Goal of the exercise
Retype the entries, please, from their first line to the line containing "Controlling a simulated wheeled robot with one", exactly and only those lines, minus the pictures.

— BEGIN Given entries —

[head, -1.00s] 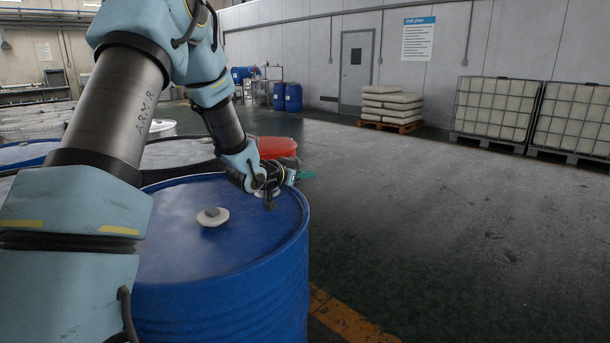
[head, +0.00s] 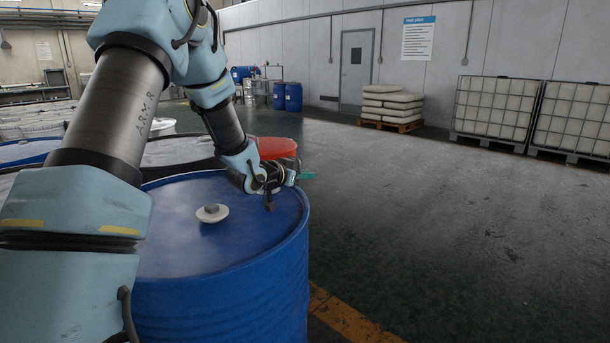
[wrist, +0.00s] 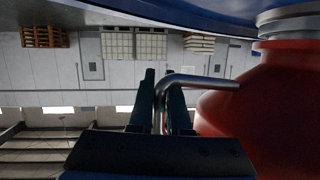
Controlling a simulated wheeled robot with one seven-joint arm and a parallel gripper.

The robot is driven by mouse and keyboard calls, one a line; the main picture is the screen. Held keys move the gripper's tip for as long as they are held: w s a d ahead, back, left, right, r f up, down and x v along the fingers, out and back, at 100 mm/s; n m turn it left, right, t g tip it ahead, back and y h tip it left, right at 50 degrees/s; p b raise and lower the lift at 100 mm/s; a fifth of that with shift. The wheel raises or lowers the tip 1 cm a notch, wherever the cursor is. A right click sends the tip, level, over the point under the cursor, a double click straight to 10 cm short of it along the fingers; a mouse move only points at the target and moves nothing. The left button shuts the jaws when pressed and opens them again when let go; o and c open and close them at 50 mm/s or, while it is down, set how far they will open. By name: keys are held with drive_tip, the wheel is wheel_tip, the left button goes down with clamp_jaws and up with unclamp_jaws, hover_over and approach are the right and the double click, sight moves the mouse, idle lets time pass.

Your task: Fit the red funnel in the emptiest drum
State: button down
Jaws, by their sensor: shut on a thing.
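The red funnel (head: 277,148) shows behind my gripper (head: 304,176), at the far edge of the nearest blue drum (head: 230,285). In the wrist view, which is upside down, the red funnel (wrist: 275,110) fills the right side. Its bent metal handle (wrist: 205,81) runs between the fingers of my gripper (wrist: 160,82), which is shut on it. The funnel's metal collar (wrist: 290,22) lies close to a blue surface (wrist: 190,10); I cannot tell whether it touches or is seated. The near drum's lid carries a white cap (head: 212,215). Drum fill levels do not show.
A dark-rimmed drum (head: 180,152) stands behind the near drum, with more drums to the left. Open floor (head: 450,220) lies to the right. Sacks on a pallet (head: 391,105), caged white tanks (head: 495,108) and small blue drums (head: 287,96) stand far off.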

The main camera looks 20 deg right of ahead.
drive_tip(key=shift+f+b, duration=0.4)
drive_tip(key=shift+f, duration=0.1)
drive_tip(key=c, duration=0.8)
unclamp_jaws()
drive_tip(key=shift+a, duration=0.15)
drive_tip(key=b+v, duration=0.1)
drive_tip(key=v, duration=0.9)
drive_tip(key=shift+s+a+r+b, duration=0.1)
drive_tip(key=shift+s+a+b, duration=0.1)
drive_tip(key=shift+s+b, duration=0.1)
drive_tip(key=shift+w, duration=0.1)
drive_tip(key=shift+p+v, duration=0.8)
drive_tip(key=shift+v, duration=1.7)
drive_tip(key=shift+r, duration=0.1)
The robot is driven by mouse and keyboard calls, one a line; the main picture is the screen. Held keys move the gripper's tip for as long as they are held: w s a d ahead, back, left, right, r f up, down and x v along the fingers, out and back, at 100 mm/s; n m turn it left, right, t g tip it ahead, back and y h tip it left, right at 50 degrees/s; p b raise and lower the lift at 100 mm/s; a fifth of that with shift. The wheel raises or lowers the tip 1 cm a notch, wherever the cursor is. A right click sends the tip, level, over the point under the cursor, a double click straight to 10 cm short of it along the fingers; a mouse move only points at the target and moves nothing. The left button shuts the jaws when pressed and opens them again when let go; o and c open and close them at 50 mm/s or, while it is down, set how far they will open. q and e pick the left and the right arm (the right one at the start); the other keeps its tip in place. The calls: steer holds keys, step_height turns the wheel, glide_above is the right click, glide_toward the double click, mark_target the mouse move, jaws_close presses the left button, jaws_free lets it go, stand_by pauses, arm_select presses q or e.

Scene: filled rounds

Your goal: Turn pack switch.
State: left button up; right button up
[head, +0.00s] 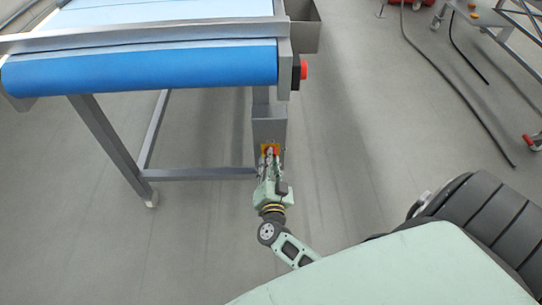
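The switch (270,148), a red piece on a yellow plate, sits on the front of a grey box (269,129) below the conveyor's right end. My right gripper (271,157) is right in front of it, with its fingertips at the red piece and overlapping part of the plate. At this size I cannot tell whether the fingers touch or grip the red piece. The gripper hides the lower part of the switch, so its turned position is unclear. My left gripper is not in view.
A conveyor with a blue belt (150,68) and metal legs stands at the upper left. A red button (304,70) juts from its right end, beside a grey bin (305,30). Dark cables (455,90) lie on the floor at right. The floor between is clear.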

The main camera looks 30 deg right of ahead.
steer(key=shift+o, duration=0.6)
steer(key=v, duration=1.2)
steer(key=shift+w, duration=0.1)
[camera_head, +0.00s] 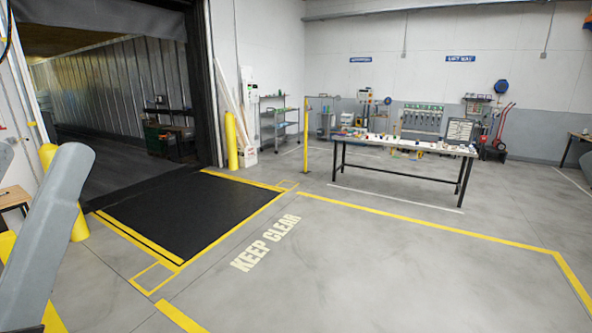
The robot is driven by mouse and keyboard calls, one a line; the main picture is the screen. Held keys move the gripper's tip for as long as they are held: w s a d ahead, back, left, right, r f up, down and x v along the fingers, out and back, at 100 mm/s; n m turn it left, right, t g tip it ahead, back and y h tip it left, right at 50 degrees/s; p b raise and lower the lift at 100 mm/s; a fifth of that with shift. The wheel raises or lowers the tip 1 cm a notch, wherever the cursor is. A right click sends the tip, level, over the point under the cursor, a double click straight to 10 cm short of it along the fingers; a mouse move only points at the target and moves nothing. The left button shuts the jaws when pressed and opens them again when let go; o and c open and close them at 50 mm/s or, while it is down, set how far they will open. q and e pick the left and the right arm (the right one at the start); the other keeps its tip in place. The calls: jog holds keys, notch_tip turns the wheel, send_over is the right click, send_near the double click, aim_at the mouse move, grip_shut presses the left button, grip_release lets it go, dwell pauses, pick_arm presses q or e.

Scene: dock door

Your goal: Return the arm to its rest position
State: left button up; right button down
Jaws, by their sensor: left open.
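A grey link of my left arm (45,235) rises along the left edge of the head view, over the floor near the dock opening. No fingers of my left gripper show. My right arm and right gripper do not show either. Nothing held by a gripper can be seen.
A yellow bollard (79,222) and a small wooden table (14,197) stand near my arm. A black dock plate (190,215) lies before the open dock door. A long workbench (453,150) with many small items stands farther back. The middle floor is clear.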

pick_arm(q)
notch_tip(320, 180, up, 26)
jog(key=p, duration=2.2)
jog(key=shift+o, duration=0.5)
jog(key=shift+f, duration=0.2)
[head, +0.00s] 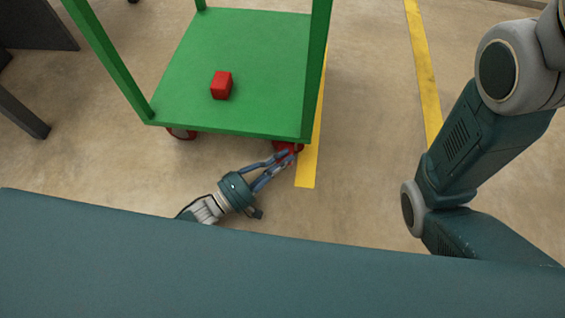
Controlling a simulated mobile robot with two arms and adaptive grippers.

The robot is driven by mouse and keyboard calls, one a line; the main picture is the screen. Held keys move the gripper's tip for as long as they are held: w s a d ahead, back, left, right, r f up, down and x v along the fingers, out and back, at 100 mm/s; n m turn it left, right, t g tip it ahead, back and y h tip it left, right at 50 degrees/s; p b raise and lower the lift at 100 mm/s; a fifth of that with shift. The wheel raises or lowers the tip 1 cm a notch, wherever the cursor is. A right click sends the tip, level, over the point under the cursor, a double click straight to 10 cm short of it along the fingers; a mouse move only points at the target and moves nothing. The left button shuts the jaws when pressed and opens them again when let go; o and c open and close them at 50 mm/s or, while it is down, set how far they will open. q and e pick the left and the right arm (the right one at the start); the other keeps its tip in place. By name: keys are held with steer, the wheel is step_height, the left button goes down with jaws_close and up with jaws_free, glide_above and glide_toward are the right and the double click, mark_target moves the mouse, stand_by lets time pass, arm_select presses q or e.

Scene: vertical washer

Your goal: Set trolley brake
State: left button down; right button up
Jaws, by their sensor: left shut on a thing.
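The green trolley (240,60) stands on the floor ahead of me, with green posts rising from its corners. A red caster with what looks like a red brake part (291,146) is under its near right corner. My left gripper (285,156) reaches low to this corner and is shut on the red part there; its fingertips partly cover it. Another red caster (181,133) shows under the near left corner. My right arm is at the right of the head view, but its gripper is out of sight.
A red block (221,86) lies on the trolley's lower deck. Yellow floor lines (306,172) run beside and right of the trolley. Dark furniture legs (25,112) stand at the left. The floor between the trolley and the right yellow line is clear.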

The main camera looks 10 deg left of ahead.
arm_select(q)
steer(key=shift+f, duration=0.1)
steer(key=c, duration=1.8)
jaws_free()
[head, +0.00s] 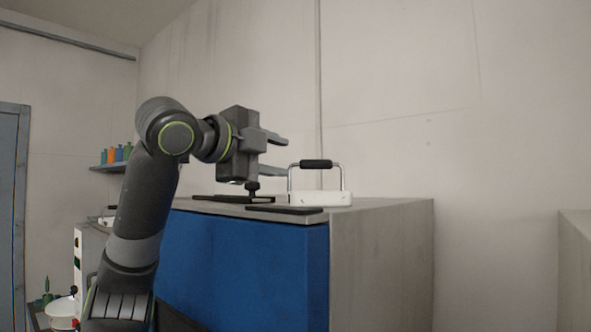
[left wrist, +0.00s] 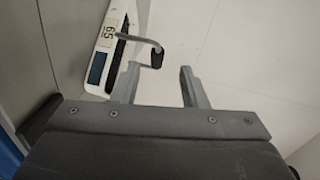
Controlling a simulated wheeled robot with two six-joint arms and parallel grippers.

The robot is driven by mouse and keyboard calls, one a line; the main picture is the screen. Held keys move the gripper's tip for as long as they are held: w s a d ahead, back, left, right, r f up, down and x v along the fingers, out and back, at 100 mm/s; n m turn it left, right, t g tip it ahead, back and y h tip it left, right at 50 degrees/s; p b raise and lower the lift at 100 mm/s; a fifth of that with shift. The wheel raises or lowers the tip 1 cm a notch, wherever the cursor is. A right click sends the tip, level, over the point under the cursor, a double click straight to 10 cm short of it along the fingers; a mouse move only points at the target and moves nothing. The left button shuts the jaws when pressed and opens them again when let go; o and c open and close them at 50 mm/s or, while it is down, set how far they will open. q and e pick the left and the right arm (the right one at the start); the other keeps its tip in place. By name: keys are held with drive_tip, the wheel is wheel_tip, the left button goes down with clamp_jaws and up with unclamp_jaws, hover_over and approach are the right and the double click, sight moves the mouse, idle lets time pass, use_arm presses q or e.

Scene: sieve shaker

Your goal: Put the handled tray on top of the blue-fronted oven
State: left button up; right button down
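The handled tray (head: 320,199) is white with a raised metal handle and black grip (head: 317,163). It sits upright on the top of the blue-fronted oven (head: 240,262), near the right side. My left gripper (head: 286,157) is open and empty, just left of the handle in the head view. In the left wrist view the tray (left wrist: 101,50) shows a number label and a dark panel. Its black grip (left wrist: 157,57) lies beyond and between the open fingertips of my left gripper (left wrist: 160,69), apparently not held. My right gripper is out of view.
Dark flat pieces (head: 298,210) lie on the oven top beside the tray, and a black knob (head: 252,187) stands near the gripper. A wall rises behind. A shelf with coloured bottles (head: 116,155) is at the left. Space above the oven's right side is clear.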

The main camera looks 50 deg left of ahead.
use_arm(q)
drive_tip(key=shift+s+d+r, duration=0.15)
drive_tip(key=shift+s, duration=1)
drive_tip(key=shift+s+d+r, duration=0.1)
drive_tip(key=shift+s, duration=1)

— END Given entries —

Solution to this problem
[head, -1.00s] 
[head, +0.00s] 
[wrist, +0.00s] 
Controlling a simulated wheeled robot with one seven-joint arm and a parallel gripper.

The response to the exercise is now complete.